This year, for a change, I would like to focus on Isaac, for it has seemed to me that he is, in some sense, the overlooked participant in this drama of family and community life. Isaac, the beloved son of his parents’ old age; Isaac whose name means laughter; Isaac the sacrificial lamb who walks three days to his own sacrifice. What does Isaac have to say to us this yontif?
It may be well to begin with a quick look at Isaac’s life as a whole, for this episode is only one event over a very long span of years. When we reflect on what we know of this patriarch, we surely remember his remarkable birth, about which we read yesterday. His mother’s laughter, his father’s pride, the joy of their old age when he was born. In a sense Isaac is every child, the incarnation of the hopes and dreams of his parents’ generation.
Then, we also recall his childhood, being raised with his brother Ishmael, and the rending of his family circle by the conflict between Hagar and Sarah with the resulting expulsion of Ishmael and Ishmael’s mother under what must have been very sad circumstances, difficult for the child Isaac to witness much less understand.

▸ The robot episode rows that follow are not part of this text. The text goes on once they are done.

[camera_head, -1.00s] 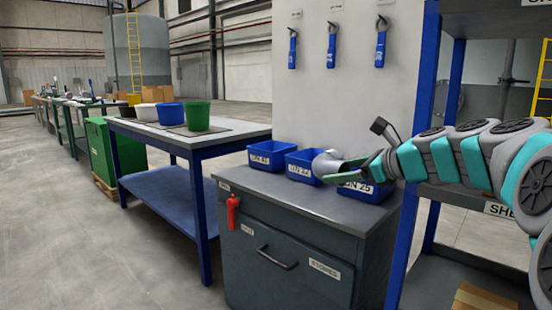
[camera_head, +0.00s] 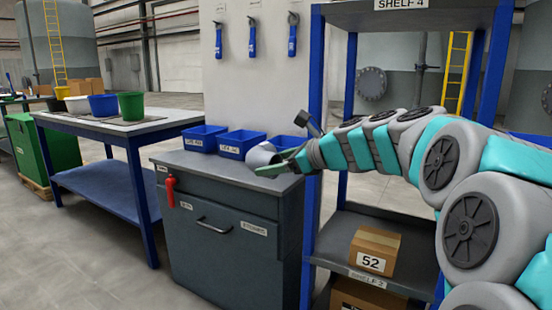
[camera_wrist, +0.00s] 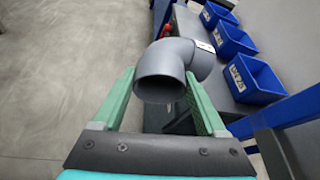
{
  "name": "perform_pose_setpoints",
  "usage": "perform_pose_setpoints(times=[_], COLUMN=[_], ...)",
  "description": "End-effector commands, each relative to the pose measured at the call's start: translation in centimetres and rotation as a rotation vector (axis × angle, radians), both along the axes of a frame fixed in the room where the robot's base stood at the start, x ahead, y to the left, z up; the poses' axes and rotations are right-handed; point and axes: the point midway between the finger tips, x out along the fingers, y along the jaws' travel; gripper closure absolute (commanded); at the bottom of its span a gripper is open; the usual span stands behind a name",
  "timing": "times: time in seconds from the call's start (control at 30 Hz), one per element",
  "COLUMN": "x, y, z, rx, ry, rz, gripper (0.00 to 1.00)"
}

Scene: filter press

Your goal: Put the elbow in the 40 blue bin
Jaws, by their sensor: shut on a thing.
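My gripper (camera_head: 284,168) is shut on a grey pipe elbow (camera_head: 262,156), held near the front edge of the grey cabinet top. In the wrist view the elbow (camera_wrist: 168,66) sits between the two green fingers (camera_wrist: 163,92), one open end facing the camera. Three blue bins stand in a row on the cabinet: a left bin (camera_head: 203,138), a middle bin (camera_head: 241,144) and a right bin (camera_head: 289,141) partly hidden by the elbow and gripper. All three also show right of the elbow in the wrist view (camera_wrist: 253,80).
A blue-framed shelf (camera_head: 312,200) with numbered boxes (camera_head: 375,250) stands close on the right. A table (camera_head: 110,126) with several buckets is at left. Blue-handled tools (camera_head: 252,38) hang behind the bins.

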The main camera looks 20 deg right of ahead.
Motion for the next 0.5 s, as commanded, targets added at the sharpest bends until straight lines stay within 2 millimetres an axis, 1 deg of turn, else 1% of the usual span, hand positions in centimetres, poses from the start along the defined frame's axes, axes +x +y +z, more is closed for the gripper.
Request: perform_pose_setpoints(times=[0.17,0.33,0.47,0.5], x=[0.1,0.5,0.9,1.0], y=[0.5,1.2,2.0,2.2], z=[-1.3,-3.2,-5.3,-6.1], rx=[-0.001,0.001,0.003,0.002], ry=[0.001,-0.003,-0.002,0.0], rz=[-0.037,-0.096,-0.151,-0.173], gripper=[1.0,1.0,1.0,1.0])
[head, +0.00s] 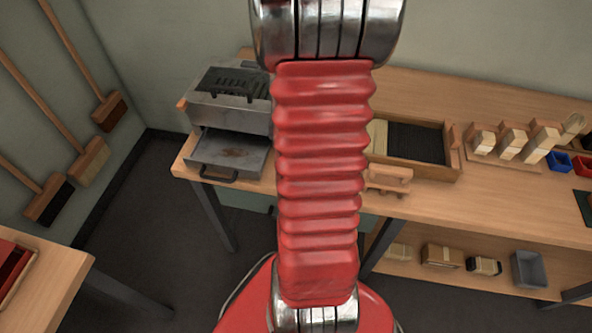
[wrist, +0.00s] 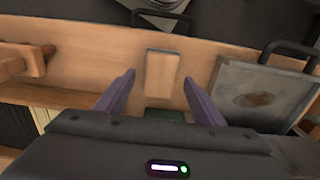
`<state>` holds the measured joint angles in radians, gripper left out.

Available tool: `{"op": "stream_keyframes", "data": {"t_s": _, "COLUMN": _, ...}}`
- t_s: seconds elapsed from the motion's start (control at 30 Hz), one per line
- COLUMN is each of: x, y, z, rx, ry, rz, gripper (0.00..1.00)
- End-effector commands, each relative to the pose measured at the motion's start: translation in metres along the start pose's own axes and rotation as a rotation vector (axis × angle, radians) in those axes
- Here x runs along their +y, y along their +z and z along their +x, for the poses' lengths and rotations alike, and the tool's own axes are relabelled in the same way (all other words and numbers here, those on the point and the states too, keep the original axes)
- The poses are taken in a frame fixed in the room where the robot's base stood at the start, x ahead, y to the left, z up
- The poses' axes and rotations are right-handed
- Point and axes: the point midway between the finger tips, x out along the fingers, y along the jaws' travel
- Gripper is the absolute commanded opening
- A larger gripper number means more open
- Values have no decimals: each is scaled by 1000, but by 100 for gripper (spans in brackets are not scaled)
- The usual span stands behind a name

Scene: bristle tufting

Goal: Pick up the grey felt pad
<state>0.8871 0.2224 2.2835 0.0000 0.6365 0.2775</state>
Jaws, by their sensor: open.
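My gripper (wrist: 158,80) is open, its two purple fingers apart with nothing held between them. In the wrist view a small tan block (wrist: 163,74) with a greyish edge lies on the bench, in line with the gap between the fingertips. I cannot tell whether this block is the grey felt pad; no plainly grey pad shows. A dark green piece (wrist: 164,116) shows between the fingers, closer to the gripper body. In the head view my arm hides the gripper and the bench behind it.
The metal drawer (head: 231,151), with a brown patch inside, stands open and also shows at right in the wrist view (wrist: 262,94). A wooden tray (head: 451,159) with black bristles and a wooden fixture (head: 388,179) stand right of my arm. Several brush blocks stand farther right.

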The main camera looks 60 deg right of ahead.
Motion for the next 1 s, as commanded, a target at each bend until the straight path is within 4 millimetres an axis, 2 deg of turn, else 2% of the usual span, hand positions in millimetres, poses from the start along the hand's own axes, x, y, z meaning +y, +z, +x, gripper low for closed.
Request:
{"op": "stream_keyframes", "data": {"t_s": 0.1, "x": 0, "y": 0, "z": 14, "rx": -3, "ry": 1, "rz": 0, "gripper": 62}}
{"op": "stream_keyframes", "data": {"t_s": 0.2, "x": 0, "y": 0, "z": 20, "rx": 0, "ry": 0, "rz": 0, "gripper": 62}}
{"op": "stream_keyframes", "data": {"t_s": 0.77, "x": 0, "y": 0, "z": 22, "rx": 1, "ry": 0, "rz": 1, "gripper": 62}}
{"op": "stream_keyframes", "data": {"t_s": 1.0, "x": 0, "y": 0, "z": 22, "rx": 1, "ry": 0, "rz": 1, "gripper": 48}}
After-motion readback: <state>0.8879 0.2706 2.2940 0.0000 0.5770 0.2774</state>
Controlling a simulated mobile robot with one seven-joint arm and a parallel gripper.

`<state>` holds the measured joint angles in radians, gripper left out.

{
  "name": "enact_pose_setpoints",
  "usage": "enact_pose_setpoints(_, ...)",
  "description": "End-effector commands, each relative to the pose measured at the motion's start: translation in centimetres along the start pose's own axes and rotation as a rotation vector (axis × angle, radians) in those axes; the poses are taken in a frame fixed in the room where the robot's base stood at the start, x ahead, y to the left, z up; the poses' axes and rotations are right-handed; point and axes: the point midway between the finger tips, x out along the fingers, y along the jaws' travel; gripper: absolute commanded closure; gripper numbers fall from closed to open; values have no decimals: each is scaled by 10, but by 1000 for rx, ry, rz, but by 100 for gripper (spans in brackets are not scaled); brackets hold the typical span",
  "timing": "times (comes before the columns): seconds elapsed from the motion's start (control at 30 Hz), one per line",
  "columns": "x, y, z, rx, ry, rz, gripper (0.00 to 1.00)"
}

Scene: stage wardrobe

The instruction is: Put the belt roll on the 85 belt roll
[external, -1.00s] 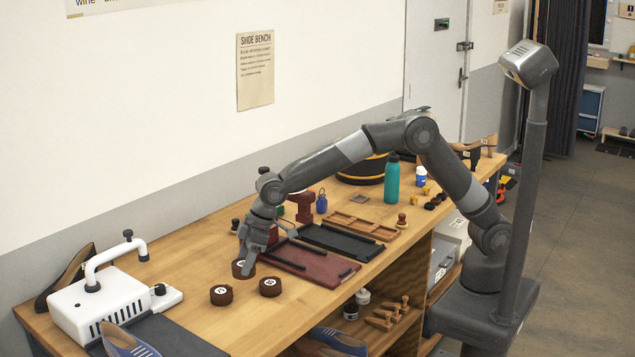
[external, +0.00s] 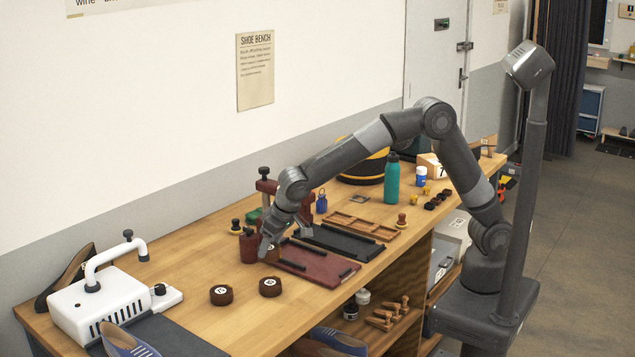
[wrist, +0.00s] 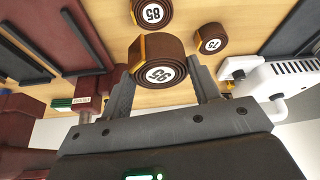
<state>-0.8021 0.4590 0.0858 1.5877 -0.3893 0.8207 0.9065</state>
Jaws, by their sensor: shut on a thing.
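My gripper (external: 267,248) is shut on a dark brown belt roll (wrist: 146,52) with a white number disc, seemingly 95 but seen tilted. The roll sits between both fingers in the wrist view and partly shows in the external view (external: 273,255). It looks raised above the bench, near the left end of the red board. The 85 belt roll (external: 270,287) lies flat on the bench in front of my gripper; it shows at the top of the wrist view (wrist: 152,11). Nothing lies on it.
The 75 belt roll (external: 221,295) lies left of the 85 roll. A dark red cylinder (external: 248,247) stands close left of my gripper. The red board (external: 318,265) with black bars lies to the right. A white machine (external: 103,306) stands at far left.

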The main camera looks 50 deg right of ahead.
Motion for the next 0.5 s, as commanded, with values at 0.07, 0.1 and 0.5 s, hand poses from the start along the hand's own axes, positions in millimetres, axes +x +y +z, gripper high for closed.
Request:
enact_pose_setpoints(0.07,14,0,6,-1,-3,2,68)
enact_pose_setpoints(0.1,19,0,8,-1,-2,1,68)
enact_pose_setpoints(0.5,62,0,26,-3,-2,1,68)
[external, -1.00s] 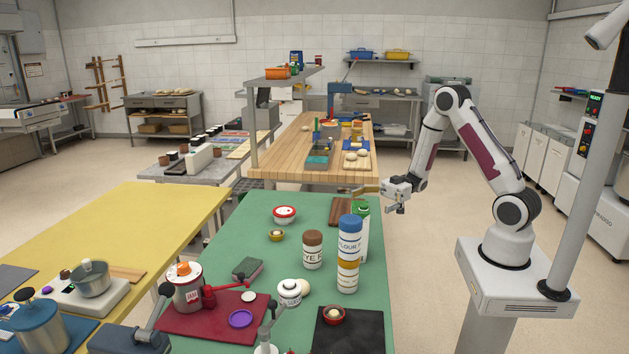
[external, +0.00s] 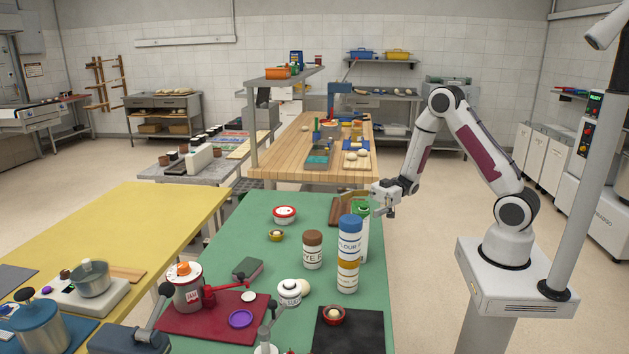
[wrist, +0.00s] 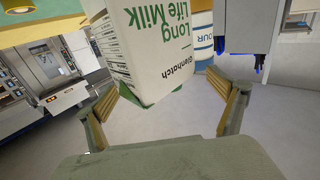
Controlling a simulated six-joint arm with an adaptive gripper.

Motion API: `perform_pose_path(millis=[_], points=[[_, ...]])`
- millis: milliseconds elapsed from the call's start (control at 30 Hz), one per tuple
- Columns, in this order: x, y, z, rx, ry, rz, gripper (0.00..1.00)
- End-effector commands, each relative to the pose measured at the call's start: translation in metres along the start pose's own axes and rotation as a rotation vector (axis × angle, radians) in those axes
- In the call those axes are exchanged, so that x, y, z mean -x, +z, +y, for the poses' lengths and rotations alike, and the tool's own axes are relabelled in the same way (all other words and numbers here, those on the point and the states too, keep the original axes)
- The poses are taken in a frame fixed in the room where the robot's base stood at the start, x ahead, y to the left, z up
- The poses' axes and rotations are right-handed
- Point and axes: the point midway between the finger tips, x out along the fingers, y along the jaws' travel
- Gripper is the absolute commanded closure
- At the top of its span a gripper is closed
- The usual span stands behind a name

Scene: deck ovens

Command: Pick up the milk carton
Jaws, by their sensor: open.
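The milk carton (external: 363,240) is white and green. It stands on the green table (external: 300,210), partly hidden behind the flour container in the external view. In the wrist view the carton (wrist: 150,50) is large and close, with "Long Life Milk" lettering shown upside down. My gripper (external: 380,208) is beside the carton's top on its right in the external view. In the wrist view its two fingers (wrist: 165,108) are spread apart, with the carton beyond and between them. Nothing is held.
A tall blue-capped flour container (external: 348,255) stands just in front of the carton, and it also shows in the wrist view (wrist: 203,40). A brown-capped jar (external: 313,250) is to its left. A brown board (external: 338,210) lies behind.

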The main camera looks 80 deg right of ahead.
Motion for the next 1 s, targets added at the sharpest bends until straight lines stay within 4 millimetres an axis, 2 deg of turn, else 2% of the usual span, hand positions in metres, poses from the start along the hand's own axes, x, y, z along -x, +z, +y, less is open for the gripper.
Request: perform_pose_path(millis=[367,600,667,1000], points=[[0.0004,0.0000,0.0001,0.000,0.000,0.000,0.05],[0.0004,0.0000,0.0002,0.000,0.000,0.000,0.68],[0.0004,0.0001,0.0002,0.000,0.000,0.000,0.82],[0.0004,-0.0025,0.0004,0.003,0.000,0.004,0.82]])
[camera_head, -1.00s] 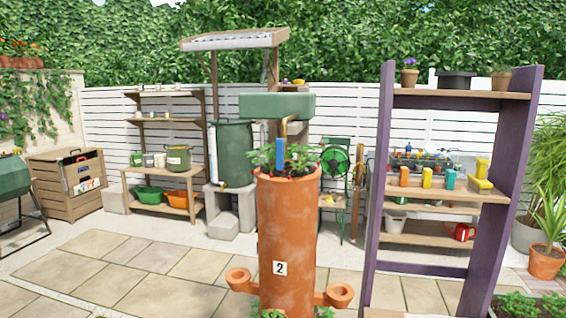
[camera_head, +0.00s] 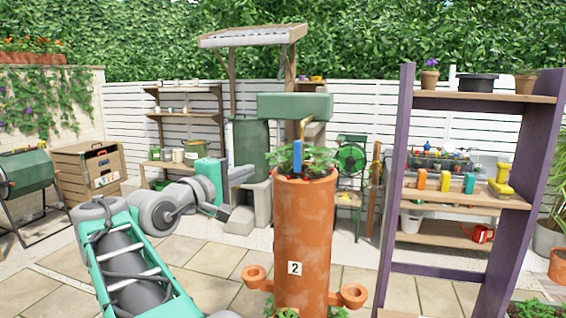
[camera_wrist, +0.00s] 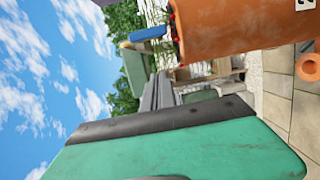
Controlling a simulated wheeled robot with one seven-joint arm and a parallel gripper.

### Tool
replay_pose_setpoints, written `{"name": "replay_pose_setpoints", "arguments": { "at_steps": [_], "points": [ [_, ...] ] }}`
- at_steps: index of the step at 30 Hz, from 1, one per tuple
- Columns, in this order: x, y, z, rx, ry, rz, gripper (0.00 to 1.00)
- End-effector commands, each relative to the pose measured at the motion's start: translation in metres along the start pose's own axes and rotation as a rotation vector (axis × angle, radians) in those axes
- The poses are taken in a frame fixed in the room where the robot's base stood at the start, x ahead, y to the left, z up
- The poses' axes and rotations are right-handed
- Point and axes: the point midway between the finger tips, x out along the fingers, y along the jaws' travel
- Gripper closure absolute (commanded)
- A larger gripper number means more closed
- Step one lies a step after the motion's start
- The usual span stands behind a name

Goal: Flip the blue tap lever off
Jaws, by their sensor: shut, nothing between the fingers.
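The blue tap lever (camera_head: 297,155) stands upright in the head view, on a brass tap (camera_head: 304,126) below a green box-shaped tank (camera_head: 294,106). Strawberry leaves are around its lower part. In the wrist view, which is turned sideways, the blue lever (camera_wrist: 147,33) shows beyond the fingers, near the top. My gripper (camera_head: 243,174) is to the left of the lever in the head view, apart from it. Its dark fingers (camera_wrist: 160,92) are together and empty in the wrist view.
A tall terracotta planter (camera_head: 302,240) marked 2, with side cups, stands beneath the tap. A green barrel (camera_head: 250,141) and wooden shelves (camera_head: 186,115) are behind. Paving in front is partly clear.

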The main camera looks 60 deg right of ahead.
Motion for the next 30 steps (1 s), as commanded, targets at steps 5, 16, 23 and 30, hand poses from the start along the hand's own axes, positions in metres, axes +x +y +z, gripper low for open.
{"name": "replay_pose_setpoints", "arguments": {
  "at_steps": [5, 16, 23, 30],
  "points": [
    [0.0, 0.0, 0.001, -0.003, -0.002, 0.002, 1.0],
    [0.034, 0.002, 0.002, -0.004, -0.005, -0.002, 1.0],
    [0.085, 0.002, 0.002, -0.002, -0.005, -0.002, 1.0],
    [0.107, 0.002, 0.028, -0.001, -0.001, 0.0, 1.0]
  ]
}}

Next, the Akedah experience.
There followed the death of his mother Sarah, and then his marriage to Rivka, one of the strongest of formidable biblical women. Although that account begins with Abraham’s desire to find a wife for Isaac and Isaac’s centrality in the quest, our interest swiftly turns away from this enigmatic, silent young man to his poised and interesting young bride, and in the stories associated with this couple, it is she who directs events, not Isaac.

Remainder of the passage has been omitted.